▶ _Extracted information_
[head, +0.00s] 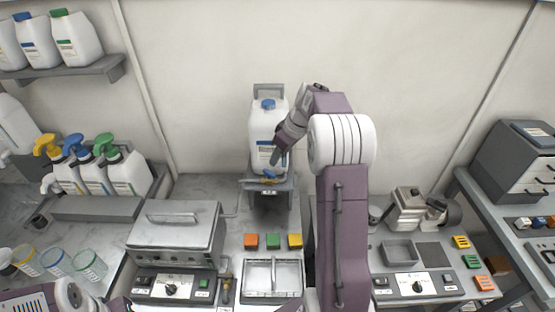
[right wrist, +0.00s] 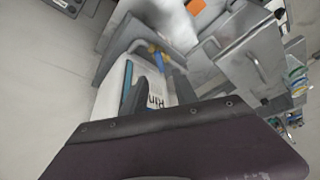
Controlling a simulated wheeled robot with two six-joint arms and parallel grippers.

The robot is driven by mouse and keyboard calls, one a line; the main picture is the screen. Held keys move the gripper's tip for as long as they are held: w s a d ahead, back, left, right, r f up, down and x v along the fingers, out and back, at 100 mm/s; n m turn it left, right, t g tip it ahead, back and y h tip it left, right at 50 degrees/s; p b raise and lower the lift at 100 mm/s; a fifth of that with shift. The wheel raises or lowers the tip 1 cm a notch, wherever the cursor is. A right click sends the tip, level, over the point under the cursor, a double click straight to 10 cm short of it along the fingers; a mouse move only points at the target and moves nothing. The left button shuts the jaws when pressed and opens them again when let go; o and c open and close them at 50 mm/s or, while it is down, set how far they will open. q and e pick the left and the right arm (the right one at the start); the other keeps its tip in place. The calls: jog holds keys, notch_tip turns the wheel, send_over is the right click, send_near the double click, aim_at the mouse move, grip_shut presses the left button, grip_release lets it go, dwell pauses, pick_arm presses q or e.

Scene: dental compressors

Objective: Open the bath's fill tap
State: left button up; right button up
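A white jug (head: 262,130) with a blue cap stands on a grey stand (head: 257,185) at the back wall. A small tap with a blue lever (head: 268,173) sits low at the jug's front; in the right wrist view the blue lever (right wrist: 160,62) and a brass-coloured part show beyond the fingers. The metal bath (head: 172,240), its lid down, stands left of the stand. My right gripper (head: 279,156) is in front of the jug's label, just above the tap. In the right wrist view its dark fingers (right wrist: 160,85) are apart with nothing between them. My left gripper is out of view.
Orange, green and yellow blocks (head: 271,241) lie before the stand, behind a divided metal tray (head: 272,276). A grey drawer cabinet (head: 515,160) is right. A thin pipe runs between bath and stand.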

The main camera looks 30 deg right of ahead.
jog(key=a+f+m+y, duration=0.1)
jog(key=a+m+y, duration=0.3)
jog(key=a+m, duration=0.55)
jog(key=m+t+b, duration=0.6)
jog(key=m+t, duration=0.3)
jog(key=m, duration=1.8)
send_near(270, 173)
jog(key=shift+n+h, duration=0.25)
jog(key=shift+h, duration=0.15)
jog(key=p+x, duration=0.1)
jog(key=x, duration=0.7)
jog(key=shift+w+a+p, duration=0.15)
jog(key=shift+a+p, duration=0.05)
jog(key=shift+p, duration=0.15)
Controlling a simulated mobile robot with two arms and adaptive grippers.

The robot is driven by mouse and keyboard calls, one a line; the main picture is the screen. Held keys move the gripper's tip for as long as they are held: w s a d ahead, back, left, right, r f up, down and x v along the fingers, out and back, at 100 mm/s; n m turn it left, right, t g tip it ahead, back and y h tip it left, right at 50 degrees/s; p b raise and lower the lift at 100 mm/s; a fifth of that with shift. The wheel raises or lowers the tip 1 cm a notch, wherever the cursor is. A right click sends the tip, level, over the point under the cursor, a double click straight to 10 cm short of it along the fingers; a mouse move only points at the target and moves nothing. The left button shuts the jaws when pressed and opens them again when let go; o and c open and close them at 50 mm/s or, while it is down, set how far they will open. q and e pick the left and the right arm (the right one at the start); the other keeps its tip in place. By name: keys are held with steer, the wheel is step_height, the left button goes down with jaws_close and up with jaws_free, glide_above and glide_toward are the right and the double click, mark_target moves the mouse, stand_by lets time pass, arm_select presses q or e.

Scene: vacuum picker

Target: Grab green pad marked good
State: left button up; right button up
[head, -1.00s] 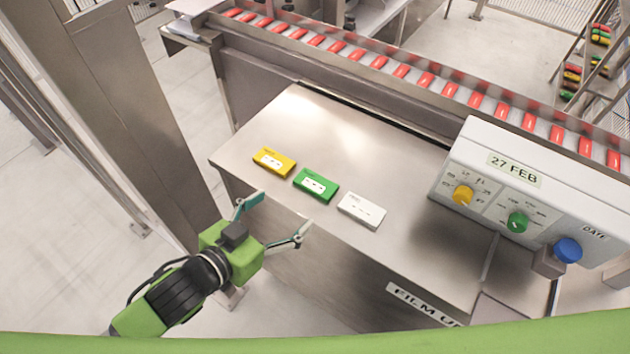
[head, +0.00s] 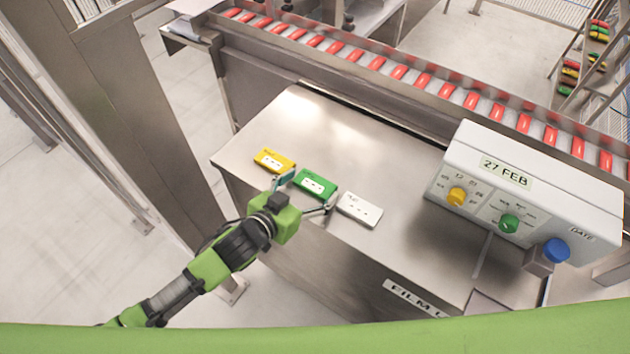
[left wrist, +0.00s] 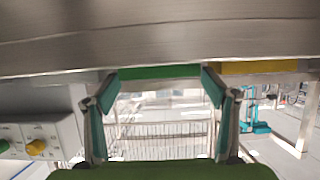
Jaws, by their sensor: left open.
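The green pad (head: 317,183) lies flat on the steel table (head: 290,116), between the yellow pad (head: 275,160) and the white pad (head: 360,209). My left gripper (head: 306,194) is open at the table's near edge, its fingers to either side of the green pad's near end. In the left wrist view the green pad (left wrist: 160,72) shows edge-on between the open fingertips (left wrist: 160,84). Whether the fingers touch it, I cannot tell. The yellow pad (left wrist: 265,67) shows just right of the right finger there. My right gripper is not in view.
A grey control box (head: 530,183) with yellow, green and blue knobs stands at the table's right. A conveyor (head: 390,72) with red packs runs behind the table. A steel post (head: 137,110) rises at the left. The table behind the pads is clear.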

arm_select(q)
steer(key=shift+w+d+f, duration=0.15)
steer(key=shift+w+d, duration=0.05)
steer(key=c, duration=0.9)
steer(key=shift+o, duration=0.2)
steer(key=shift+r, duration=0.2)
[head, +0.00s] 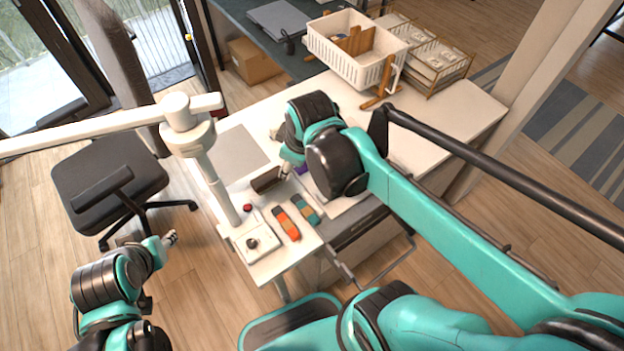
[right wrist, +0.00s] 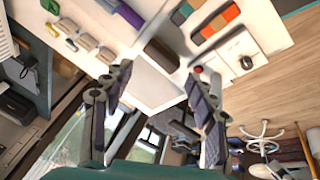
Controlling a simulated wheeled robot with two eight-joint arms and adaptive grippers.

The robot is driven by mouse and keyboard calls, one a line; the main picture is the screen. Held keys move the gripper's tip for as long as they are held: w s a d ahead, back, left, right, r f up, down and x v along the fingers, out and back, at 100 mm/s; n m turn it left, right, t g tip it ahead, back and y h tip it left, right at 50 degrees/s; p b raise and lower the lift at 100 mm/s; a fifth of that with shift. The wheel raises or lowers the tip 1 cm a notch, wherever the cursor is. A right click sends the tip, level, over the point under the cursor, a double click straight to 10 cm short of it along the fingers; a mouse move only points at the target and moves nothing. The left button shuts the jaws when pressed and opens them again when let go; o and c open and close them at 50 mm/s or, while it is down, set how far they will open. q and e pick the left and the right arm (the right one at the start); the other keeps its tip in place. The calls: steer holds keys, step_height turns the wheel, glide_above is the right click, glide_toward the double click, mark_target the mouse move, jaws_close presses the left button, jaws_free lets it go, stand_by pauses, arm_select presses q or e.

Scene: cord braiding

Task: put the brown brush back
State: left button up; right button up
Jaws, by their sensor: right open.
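A dark brown block-shaped thing (head: 266,180), possibly the brown brush, is on the white table just left of my right gripper in the head view. It also shows in the right wrist view (right wrist: 162,55), beyond the fingers and near the grey mat; bristles cannot be made out. My right gripper (right wrist: 160,82) is open with nothing between its fingers. In the head view its arm hides much of the table behind it. My left gripper (head: 171,238) is low at the left, away from the table; its finger opening is too small to tell.
An orange bundle (head: 286,222) and a teal bundle (head: 306,208) lie near the table's front. A red button (head: 247,208) and a white lamp (head: 190,135) stand left of them. A white basket (head: 352,62) is at the back. The grey mat (head: 240,150) is bare.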

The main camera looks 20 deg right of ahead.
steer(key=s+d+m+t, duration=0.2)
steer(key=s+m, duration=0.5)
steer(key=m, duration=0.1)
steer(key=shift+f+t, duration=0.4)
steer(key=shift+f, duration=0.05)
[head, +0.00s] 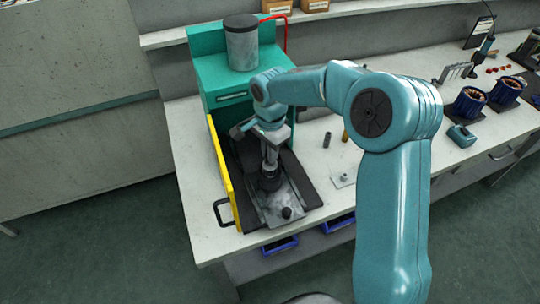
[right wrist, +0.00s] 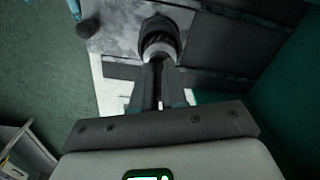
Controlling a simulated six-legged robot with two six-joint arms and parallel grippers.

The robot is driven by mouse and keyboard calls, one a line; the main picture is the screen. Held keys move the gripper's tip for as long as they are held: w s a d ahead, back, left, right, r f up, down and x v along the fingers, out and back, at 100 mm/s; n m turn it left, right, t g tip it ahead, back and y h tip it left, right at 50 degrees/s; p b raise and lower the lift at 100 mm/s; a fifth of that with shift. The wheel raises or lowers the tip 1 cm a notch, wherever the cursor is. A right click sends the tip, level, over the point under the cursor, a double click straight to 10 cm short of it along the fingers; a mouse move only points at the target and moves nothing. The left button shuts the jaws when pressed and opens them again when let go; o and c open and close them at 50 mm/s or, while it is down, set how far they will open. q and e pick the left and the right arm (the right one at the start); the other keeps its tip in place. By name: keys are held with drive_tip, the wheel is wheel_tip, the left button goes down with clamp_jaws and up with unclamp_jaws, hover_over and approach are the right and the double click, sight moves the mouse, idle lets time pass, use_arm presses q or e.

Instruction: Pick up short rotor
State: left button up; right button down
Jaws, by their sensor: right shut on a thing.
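The short rotor, as far as I can tell, is a dark ribbed cylinder (head: 269,181) with a pale metal collar. It stands upright at the grey metal plate (head: 298,208) in the open bay of the teal machine. In the right wrist view the rotor (right wrist: 158,32) is at the fingertips. My right gripper (head: 270,163) points down from above and is shut on its upper part. Its two fingers (right wrist: 157,65) meet the collar in the right wrist view. Whether the rotor's base touches the plate is hard to tell. My left gripper is not in view.
The teal machine (head: 225,88) carries a grey cylinder (head: 242,45) on top. A yellow guard panel (head: 222,172) with a black handle (head: 222,212) borders the bay's left. A small dark cylinder (head: 327,140) stands to the right on the pale bench (head: 200,215). Copper-wound stators (head: 469,104) stand farther right.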

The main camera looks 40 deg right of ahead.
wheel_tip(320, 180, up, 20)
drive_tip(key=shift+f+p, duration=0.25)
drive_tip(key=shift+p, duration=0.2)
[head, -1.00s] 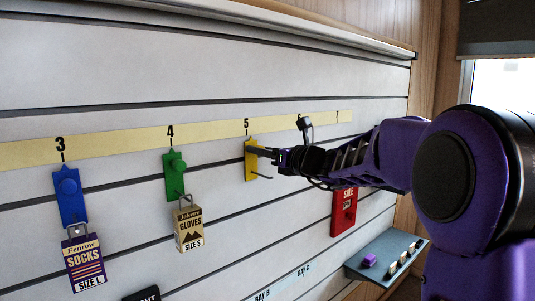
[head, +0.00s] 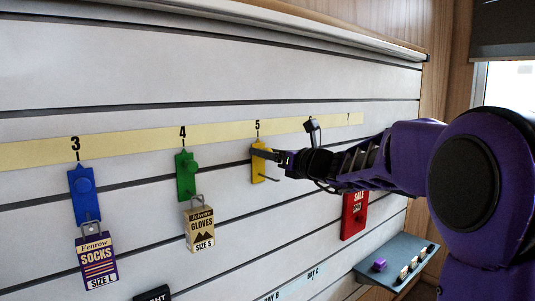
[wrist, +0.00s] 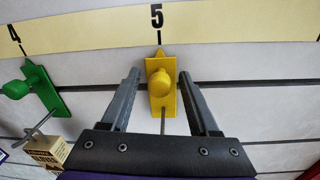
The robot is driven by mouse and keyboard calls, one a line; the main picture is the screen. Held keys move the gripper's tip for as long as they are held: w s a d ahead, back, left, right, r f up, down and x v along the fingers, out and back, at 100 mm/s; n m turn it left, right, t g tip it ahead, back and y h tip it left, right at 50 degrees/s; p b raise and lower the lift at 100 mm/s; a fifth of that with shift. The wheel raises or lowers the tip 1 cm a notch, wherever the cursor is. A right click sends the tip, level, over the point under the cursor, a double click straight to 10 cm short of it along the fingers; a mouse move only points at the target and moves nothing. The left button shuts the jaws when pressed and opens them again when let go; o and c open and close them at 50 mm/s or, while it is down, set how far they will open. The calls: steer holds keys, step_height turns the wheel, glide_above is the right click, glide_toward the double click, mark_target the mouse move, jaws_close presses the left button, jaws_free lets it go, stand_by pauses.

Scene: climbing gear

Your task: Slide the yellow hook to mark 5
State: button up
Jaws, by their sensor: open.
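The yellow hook (head: 258,163) sits on the slatwall directly under mark 5 (head: 257,127). In the wrist view the yellow hook (wrist: 161,84) has its pointed top just below the tick of mark 5 (wrist: 157,18), lined up with it. Its round knob faces me and its prong points out below. My gripper (wrist: 160,80) is open, with one finger on each side of the hook and a visible gap on both sides. In the head view my gripper (head: 272,157) is at the hook and covers part of it.
A green hook (head: 186,175) under mark 4 holds a gloves pack (head: 200,229). A blue hook (head: 84,194) under mark 3 holds a socks pack (head: 97,262). A red sale plate (head: 354,214) is at right, above a small shelf (head: 392,250) with several small blocks.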

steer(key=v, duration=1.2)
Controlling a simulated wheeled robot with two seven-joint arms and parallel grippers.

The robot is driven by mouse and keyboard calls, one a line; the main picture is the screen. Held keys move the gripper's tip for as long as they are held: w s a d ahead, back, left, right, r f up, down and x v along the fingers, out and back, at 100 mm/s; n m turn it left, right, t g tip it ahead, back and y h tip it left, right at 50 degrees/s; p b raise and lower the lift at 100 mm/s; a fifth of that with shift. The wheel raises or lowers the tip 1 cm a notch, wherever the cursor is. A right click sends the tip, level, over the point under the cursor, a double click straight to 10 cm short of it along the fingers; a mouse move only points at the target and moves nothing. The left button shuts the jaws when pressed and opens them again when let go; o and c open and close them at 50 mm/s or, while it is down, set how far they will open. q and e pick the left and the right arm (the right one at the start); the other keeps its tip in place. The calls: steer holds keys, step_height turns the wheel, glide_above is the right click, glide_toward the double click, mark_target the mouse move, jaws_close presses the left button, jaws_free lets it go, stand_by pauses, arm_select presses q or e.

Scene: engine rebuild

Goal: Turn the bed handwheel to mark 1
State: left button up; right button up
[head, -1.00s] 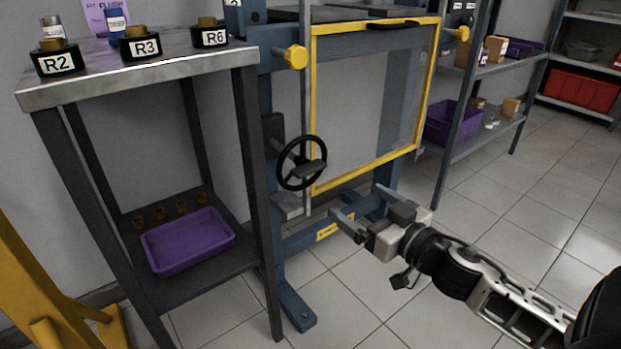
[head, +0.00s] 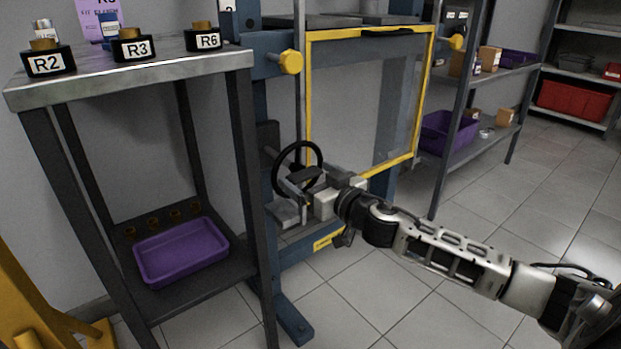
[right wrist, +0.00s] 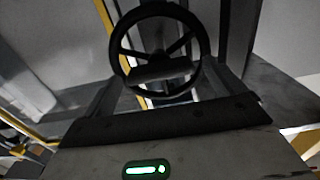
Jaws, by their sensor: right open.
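The bed handwheel (head: 284,157) is a black spoked ring on the blue press frame, left of the yellow-edged guard. In the right wrist view the handwheel (right wrist: 203,42) stands just ahead, with a dark bar across its lower half. My right gripper (head: 296,186) is open at the lower right part of the handwheel and covers some of its rim in the head view. I cannot tell whether the fingers touch it. No mark number on the handwheel is readable. My left gripper is not in view.
A steel stand (head: 120,72) with pots labelled R2, R3 and R6 is at the left, with a purple tray (head: 150,278) on its lower shelf. The yellow-framed guard (head: 309,100) is right of the handwheel. Shelving stands behind; the floor at right is clear.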

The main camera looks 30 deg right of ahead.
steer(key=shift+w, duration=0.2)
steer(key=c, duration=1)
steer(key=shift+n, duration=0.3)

▶ _What to produce_
Omit every picture, and please return the entries exactly from the first line through the line with "Controlling a simulated wheeled robot with two six-joint", both included.

▶ _The output_
[head, +0.00s] 
[right wrist, +0.00s] 
Controlling a simulated wheeled robot with two six-joint arms and parallel grippers.

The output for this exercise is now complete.